# EXERCISE GOAL
Repeat all of the data precisely.

....

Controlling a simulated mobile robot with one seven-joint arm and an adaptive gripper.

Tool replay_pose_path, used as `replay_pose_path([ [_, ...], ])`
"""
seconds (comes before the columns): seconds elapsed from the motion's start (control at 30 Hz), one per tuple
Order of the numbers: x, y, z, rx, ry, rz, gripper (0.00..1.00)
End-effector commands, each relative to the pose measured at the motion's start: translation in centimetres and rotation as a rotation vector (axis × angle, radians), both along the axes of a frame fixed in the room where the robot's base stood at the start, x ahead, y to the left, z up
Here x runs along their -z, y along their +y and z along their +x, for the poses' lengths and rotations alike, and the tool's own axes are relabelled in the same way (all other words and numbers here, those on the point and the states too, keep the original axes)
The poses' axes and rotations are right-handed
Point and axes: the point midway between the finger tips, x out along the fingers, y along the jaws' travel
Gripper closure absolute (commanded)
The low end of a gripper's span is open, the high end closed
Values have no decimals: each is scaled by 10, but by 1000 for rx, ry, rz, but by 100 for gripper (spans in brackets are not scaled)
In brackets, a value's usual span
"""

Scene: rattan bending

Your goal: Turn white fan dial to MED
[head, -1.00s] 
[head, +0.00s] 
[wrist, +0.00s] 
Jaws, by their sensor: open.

....

# SOLUTION FOR THIS PROBLEM
Controlling a simulated mobile robot with one seven-joint arm and an adaptive gripper.

Tool replay_pose_path, used as `replay_pose_path([ [_, ...], ])`
"""
seconds (comes before the columns): seconds elapsed from the motion's start (control at 30 Hz), one per tuple
Order of the numbers: x, y, z, rx, ry, rz, gripper (0.00..1.00)
End-effector commands, each relative to the pose measured at the motion's start: translation in centimetres and rotation as a rotation vector (axis × angle, radians), both along the axes of a frame fixed in the room where the robot's base stood at the start, x ahead, y to the left, z up
Here x runs along their -z, y along their +y and z along their +x, for the poses' lengths and rotations alike, and the tool's own axes are relabelled in the same way (all other words and numbers here, those on the point and the states too, keep the original axes)
The poses' axes and rotations are right-handed
Point and axes: the point midway between the finger tips, x out along the fingers, y along the jaws' travel
Gripper closure absolute (commanded)
The low end of a gripper's span is open, the high end closed
Values have no decimals: each is scaled by 10, but by 1000 for rx, ry, rz, but by 100 for gripper (spans in brackets are not scaled)
In brackets, a value's usual span
"""

Scene: rattan bending

Your goal: Turn white fan dial to MED
[head, -1.00s] 
[head, +0.00s] 
[wrist, +0.00s] 
Jaws, by their sensor: open.

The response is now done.